_SUPPLIED ENTRIES_
········
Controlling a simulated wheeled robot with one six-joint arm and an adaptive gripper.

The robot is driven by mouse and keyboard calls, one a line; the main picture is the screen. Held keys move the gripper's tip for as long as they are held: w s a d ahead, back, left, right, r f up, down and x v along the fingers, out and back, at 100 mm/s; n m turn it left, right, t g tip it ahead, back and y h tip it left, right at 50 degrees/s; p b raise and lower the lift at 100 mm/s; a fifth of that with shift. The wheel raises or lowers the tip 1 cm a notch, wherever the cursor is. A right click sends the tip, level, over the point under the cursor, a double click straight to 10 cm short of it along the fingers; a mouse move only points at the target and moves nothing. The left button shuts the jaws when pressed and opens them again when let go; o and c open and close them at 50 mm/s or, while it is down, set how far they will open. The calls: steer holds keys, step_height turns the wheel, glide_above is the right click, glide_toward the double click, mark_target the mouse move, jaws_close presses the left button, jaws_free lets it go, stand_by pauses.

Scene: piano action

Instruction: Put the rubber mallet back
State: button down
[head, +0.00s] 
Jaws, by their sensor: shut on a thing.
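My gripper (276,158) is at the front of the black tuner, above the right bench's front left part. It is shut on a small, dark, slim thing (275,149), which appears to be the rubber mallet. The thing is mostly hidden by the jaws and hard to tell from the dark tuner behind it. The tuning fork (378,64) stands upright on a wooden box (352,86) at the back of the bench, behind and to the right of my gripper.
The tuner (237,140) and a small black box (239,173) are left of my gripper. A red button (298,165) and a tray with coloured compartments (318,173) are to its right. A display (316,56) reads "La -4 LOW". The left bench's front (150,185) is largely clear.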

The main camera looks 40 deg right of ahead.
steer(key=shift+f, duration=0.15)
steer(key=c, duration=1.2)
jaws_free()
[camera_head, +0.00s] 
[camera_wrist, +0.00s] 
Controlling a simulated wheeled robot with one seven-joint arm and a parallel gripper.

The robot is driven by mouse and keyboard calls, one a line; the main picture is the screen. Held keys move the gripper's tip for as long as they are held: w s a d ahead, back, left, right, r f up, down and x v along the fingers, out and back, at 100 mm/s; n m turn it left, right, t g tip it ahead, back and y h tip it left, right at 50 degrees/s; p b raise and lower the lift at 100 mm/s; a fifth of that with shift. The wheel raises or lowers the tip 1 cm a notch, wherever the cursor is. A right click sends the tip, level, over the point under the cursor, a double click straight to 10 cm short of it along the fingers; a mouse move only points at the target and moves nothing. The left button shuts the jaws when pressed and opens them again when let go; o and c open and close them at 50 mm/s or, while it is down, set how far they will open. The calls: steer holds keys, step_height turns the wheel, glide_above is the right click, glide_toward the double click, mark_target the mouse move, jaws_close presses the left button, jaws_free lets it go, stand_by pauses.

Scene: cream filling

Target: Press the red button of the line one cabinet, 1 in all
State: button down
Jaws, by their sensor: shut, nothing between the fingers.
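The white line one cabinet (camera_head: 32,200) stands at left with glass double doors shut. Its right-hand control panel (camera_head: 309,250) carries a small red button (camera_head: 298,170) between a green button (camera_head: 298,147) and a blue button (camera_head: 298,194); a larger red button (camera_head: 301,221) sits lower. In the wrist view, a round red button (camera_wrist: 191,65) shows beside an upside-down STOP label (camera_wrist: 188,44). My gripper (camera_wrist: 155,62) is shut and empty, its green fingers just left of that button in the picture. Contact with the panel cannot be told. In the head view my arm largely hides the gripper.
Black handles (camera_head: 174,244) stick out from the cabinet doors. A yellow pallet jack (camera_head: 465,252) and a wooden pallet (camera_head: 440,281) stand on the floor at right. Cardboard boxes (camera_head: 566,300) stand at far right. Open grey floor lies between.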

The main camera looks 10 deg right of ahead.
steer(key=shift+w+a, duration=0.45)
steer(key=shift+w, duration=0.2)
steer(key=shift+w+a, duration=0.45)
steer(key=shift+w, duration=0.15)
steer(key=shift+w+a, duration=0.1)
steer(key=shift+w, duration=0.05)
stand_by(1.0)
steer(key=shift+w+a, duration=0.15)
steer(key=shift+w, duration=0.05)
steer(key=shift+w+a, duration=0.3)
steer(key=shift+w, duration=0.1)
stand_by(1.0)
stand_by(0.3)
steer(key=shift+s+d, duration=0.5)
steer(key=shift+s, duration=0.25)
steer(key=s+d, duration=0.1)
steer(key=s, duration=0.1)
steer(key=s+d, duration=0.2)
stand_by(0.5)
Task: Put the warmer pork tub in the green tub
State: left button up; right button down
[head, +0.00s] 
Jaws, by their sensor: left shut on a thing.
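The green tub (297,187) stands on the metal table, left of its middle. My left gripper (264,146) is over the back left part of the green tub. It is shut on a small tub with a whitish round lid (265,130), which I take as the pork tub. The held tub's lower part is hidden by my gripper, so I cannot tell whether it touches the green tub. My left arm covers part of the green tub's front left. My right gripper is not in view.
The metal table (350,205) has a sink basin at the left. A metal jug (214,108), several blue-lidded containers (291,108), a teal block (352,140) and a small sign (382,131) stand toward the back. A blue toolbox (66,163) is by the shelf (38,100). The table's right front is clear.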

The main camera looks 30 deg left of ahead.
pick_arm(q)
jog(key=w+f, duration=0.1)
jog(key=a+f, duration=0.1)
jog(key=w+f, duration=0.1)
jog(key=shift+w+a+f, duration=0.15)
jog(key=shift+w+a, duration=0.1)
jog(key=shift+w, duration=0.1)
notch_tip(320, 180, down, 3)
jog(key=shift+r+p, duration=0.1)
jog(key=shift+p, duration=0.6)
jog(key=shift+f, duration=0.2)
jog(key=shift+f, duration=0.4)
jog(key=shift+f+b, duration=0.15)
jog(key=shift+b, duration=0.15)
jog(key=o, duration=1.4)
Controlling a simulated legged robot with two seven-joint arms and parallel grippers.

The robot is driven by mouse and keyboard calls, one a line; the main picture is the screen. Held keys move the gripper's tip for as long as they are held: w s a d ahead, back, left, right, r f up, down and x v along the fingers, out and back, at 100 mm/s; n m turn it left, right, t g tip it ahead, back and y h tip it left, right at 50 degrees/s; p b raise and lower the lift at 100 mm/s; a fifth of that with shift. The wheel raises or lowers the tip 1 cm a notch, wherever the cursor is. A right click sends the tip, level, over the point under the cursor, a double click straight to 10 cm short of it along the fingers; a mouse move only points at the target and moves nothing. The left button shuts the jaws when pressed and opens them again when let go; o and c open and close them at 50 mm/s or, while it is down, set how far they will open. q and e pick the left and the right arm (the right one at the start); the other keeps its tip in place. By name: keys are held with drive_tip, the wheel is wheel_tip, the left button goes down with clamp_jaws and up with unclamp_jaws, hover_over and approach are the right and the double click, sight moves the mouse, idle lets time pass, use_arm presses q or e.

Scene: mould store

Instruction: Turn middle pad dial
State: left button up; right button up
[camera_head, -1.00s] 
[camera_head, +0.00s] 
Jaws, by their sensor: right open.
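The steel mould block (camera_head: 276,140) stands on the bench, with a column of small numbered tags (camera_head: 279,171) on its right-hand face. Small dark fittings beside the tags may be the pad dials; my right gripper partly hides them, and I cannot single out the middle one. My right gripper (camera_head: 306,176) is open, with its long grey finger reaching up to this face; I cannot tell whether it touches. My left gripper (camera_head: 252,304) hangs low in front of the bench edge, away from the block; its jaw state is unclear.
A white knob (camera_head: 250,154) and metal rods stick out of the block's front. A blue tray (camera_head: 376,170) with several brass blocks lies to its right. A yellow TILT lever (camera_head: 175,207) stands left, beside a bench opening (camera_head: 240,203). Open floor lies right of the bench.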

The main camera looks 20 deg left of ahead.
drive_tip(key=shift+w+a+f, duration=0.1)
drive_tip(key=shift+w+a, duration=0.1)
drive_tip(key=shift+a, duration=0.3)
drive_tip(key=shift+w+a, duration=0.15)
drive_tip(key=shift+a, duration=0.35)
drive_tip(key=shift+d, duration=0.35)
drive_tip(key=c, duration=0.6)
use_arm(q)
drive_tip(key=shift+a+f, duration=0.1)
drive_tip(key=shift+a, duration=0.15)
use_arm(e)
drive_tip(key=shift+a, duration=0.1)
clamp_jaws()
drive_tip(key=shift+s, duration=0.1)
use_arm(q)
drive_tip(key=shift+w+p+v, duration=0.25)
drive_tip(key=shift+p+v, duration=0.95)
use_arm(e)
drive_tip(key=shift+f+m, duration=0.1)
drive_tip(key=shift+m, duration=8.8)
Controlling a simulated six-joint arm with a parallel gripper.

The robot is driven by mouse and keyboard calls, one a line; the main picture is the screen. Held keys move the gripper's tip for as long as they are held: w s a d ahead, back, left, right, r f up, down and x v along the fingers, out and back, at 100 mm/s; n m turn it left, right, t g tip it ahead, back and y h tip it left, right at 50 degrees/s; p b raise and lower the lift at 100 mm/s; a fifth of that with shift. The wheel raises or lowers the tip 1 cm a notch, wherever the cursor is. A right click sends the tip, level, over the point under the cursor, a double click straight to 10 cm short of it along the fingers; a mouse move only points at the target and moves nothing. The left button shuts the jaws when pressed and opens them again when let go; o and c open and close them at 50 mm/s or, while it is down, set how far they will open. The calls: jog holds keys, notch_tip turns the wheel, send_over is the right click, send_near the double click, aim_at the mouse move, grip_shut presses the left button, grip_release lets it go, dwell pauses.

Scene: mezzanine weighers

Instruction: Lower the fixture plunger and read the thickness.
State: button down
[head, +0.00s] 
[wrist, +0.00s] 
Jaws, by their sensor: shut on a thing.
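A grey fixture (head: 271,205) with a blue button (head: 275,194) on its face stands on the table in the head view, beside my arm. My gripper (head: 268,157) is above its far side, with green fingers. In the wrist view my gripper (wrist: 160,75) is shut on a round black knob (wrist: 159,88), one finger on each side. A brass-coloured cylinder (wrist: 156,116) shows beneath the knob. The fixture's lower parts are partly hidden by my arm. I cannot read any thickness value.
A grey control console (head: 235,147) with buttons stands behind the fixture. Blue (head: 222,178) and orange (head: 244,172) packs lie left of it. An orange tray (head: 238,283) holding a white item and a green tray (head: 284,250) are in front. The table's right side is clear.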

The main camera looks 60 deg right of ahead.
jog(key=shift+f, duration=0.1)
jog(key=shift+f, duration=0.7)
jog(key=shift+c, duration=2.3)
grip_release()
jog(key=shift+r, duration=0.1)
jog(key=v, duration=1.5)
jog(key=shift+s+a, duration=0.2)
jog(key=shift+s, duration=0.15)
········
_EXERCISE INSTRUCTIONS_
From the entries above, copy out every line where the string "Scene" appears.

_REPLY_
Scene: piano action
Scene: cream filling
Scene: mould store
Scene: mezzanine weighers

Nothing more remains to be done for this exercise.